YOUR GOAL:
Which lines include the word "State"? Copy each of them.
○ ○ ○ ○ ○ ○ ○
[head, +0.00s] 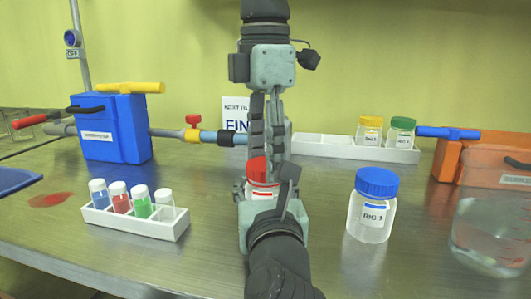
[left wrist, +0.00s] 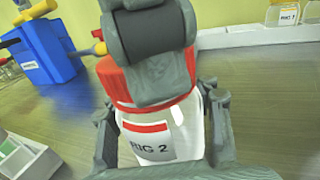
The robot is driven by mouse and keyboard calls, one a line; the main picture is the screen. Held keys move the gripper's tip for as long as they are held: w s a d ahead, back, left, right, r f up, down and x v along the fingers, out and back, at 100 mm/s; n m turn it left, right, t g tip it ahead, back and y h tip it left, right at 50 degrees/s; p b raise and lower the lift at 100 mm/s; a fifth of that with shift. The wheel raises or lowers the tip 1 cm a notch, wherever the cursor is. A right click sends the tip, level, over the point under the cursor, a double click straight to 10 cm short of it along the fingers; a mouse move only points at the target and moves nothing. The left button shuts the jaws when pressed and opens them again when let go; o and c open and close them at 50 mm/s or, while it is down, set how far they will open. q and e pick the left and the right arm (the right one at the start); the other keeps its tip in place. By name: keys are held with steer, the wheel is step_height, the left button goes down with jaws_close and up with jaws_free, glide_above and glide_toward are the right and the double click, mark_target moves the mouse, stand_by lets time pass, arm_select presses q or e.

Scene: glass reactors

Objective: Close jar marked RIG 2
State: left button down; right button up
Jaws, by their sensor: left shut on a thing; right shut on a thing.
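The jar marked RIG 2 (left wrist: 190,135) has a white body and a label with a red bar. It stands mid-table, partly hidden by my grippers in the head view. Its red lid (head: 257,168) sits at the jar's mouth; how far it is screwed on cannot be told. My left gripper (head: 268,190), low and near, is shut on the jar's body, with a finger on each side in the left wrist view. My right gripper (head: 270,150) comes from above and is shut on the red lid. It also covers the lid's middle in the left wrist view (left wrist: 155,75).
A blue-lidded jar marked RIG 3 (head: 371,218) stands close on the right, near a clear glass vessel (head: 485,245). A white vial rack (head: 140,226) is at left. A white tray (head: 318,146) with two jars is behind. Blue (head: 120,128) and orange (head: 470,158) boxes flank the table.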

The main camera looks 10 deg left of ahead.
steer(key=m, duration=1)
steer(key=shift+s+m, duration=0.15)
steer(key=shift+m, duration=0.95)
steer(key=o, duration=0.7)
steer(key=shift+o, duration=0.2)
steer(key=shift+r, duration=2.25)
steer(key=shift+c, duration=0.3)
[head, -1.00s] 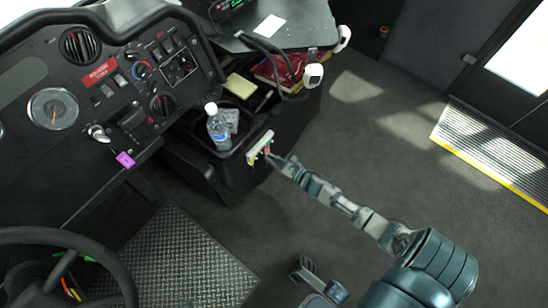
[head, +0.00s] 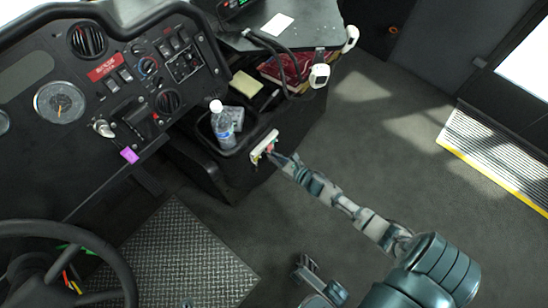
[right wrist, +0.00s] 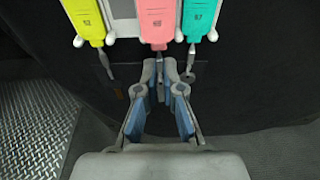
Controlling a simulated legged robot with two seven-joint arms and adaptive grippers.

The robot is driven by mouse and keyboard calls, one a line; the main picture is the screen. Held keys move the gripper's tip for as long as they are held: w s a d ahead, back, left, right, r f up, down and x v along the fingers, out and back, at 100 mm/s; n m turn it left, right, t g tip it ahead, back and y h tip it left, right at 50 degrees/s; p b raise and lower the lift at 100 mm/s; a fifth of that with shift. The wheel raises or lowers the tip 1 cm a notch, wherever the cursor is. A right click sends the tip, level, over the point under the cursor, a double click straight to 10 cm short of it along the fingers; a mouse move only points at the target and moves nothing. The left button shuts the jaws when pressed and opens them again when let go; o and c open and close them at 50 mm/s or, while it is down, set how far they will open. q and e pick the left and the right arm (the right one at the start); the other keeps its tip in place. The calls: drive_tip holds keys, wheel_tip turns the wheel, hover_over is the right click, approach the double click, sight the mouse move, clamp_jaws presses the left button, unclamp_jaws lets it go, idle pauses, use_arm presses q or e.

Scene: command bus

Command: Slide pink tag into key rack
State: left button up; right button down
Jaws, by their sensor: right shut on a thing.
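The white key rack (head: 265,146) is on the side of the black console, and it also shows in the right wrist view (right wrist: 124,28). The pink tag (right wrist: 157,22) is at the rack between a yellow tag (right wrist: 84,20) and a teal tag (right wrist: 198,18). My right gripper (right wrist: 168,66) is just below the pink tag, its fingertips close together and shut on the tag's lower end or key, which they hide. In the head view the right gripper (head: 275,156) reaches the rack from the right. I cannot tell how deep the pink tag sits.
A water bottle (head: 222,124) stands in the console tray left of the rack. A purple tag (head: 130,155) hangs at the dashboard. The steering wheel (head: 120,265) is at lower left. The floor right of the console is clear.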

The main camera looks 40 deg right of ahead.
○ ○ ○ ○ ○ ○ ○
RESPONSE TO THE EXERCISE:
State: left button down; right button up
State: left button up; right button down

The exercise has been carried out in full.